All of the data that follows should be retyped exactly, please, except the pictures.

- **INFORMATION PROVIDED**
----

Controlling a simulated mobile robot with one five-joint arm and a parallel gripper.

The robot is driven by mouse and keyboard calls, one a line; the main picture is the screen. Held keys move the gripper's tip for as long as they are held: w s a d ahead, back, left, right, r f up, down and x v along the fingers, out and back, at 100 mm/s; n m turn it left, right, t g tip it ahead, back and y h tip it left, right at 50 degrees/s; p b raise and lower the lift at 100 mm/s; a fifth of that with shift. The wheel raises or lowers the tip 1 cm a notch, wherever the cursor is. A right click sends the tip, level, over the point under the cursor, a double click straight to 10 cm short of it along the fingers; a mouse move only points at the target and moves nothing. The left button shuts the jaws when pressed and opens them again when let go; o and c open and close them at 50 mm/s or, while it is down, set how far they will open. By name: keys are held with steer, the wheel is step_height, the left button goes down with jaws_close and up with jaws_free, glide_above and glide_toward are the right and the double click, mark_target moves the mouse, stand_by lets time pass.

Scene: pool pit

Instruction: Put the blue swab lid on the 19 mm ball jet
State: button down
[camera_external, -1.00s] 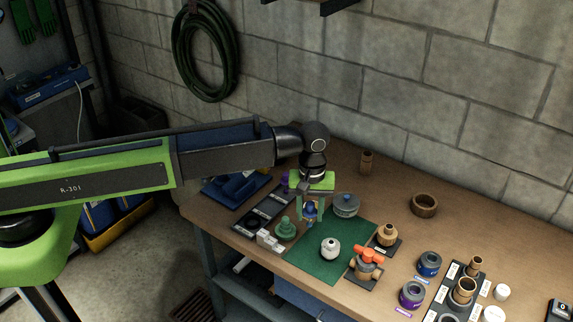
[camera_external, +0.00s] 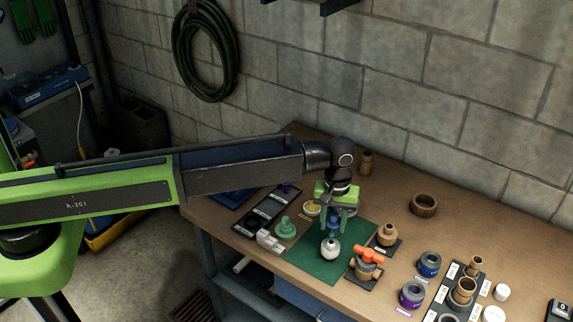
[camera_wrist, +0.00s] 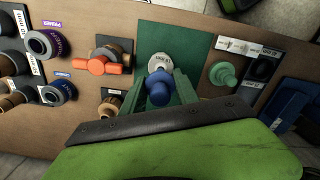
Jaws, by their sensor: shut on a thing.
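My gripper (camera_external: 333,222) is shut on the blue swab lid (camera_wrist: 158,92), which sits between its two green fingers. The lid also shows as a small patch of blue in the external view (camera_external: 333,232). The 19 mm ball jet (camera_external: 330,249), a pale rounded piece with a dark top opening, stands upright on the green mat (camera_external: 310,266). In the wrist view the pale jet (camera_wrist: 160,62) is just beyond the lid and partly covered by it. The lid is above and slightly behind the jet; I cannot tell whether they touch.
An orange-handled valve (camera_external: 368,262) and a brass fitting (camera_external: 387,236) stand right of the mat. A green stepped fitting (camera_external: 285,229) and white labelled blocks (camera_external: 269,241) are left. A yellow-filled dish (camera_external: 312,208) is behind. The mat's front is clear.

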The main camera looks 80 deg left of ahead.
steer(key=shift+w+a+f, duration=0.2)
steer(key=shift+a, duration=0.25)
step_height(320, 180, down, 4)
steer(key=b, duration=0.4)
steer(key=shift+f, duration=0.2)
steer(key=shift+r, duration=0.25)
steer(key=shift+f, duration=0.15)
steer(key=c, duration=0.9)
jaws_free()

----

- **SOLUTION**
Controlling a simulated mobile robot with one five-joint arm and a parallel gripper.

The robot is driven by mouse and keyboard calls, one a line; the main picture is the screen. Held keys move the gripper's tip for as long as they are held: w s a d ahead, back, left, right, r f up, down and x v along the fingers, out and back, at 100 mm/s; n m turn it left, right, t g tip it ahead, back and y h tip it left, right at 50 degrees/s; p b raise and lower the lift at 100 mm/s; a fifth of that with shift. The wheel raises or lowers the tip 1 cm a notch, wherever the cursor is. A right click sends the tip, level, over the point under the cursor, a double click straight to 10 cm short of it along the fingers; a mouse move only points at the target and moves nothing. The left button shuts the jaws when pressed and opens them again when let go; o and c open and close them at 50 mm/s or, while it is down, set how far they will open. By name: keys are held with steer, the wheel is step_height, the left button goes down with jaws_close and up with jaws_free, glide_above and glide_toward are the right and the double click, mark_target moves the mouse, stand_by lets time pass.

Scene: pool pit

Instruction: Put the blue swab lid on the 19 mm ball jet
State: button down
[camera_external, -1.00s] 
[camera_external, +0.00s] 
[camera_wrist, +0.00s] 
Jaws, by their sensor: shut on a thing.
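My gripper (camera_external: 333,222) is shut on the blue swab lid (camera_wrist: 158,92), which sits between its two green fingers. The lid also shows as a small patch of blue in the external view (camera_external: 333,232). The 19 mm ball jet (camera_external: 330,249), a pale rounded piece with a dark top opening, stands upright on the green mat (camera_external: 310,266). In the wrist view the pale jet (camera_wrist: 160,62) is just beyond the lid and partly covered by it. The lid is above and slightly behind the jet; I cannot tell whether they touch.
An orange-handled valve (camera_external: 368,262) and a brass fitting (camera_external: 387,236) stand right of the mat. A green stepped fitting (camera_external: 285,229) and white labelled blocks (camera_external: 269,241) are left. A yellow-filled dish (camera_external: 312,208) is behind. The mat's front is clear.

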The main camera looks 80 deg left of ahead.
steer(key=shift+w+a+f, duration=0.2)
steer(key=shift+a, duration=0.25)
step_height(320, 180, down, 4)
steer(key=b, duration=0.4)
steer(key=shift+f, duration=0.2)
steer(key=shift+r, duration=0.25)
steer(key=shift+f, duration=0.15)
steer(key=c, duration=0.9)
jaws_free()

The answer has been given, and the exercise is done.